Monday, August 11, 2014

Pulp Poem of the Week



I’m not Rebecca
of Sunnybrook Farm.
I’m thirty-four and
I’ve been married twice.

          Charles Williams
          Aground
          1960

Monday, August 4, 2014

Pulp Poem of the Week



there ain’t nothin’
as aggravatin’
to live with as
a disillusioned hawg

          Charles Williams
          Uncle Sagamore and His Girls
          1959

Sunday, July 27, 2014

Book Review: Charles Williams, Aground (1960)

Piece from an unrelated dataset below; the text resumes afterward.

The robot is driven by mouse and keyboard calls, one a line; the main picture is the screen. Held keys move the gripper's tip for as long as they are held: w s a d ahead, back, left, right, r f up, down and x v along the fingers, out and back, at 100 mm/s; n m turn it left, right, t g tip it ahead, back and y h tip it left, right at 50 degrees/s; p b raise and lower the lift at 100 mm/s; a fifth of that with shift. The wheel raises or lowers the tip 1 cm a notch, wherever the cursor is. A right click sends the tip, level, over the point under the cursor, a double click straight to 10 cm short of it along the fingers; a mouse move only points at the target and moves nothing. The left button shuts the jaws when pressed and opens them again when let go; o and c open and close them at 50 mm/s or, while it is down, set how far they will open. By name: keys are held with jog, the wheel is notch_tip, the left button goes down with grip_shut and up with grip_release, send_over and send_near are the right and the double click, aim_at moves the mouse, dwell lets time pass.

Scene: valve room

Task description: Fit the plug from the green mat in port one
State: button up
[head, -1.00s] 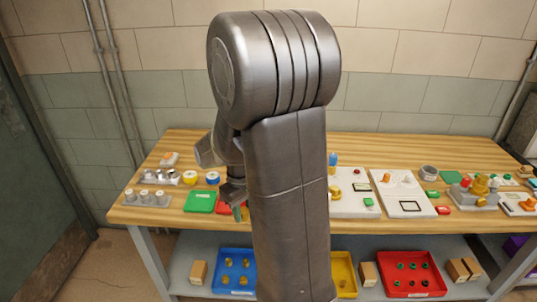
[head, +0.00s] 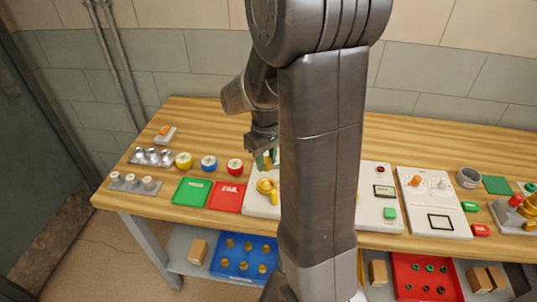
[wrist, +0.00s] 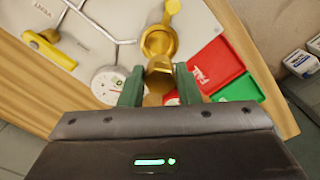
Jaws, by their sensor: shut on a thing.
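My gripper (wrist: 159,88) is shut on a brass plug (wrist: 160,72), held between its green fingertips. In the head view, my gripper (head: 265,160) is over the left part of a white panel (head: 258,206). A brass port (wrist: 158,42) with a round opening and a brass cap (wrist: 172,7) beside it is just beyond the plug in the wrist view. The plug overlaps the port's near rim there; I cannot tell whether they touch. The port (head: 266,185) shows below my gripper in the head view; its number is not readable. A green mat (head: 193,191) lies left, empty.
A red mat (head: 226,196) lies between the green mat and the panel. A gauge (wrist: 108,84) and a yellow handle (wrist: 48,44) are on the panel. Yellow, blue and red round pieces (head: 209,163) stand behind the mats. My arm hides the panel's middle.

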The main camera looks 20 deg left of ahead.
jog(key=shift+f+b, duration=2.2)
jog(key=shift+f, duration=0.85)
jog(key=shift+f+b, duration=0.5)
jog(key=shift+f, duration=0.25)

Aground is the sixteenth Charles Williams novel that I have read, and it is my least favorite. I found the characters flat (even by standards of the genre), and the dialogue was unusually wooden. But my big problem—and this is my problem, I must emphasize—is that I know nothing about boats, and most of the novel’s action is narrated in sentences such as this: “The mainsail was jib-headed, so there was only one halyard.” Had I taken pains to decipher every such sentence using appropriate resources, Aground would have taken me ages to read, and I do not know that I would have enjoyed it any more than I did. Aground’s plot centers around our hero trying to get a yacht ungrounded before the bad guys kill him. If you know about boats, you may love this book. For me, it was just a bad match. Grade: D+

Monday, July 21, 2014

Pulp Poem of the Week




Don’t fire, men,
until you see
the roots of their hair.


          Charles Williams
          Man on the Run
          1958 

Thursday, July 17, 2014

Book Review: Charles Williams, Uncle Sagamore and His Girls (1959)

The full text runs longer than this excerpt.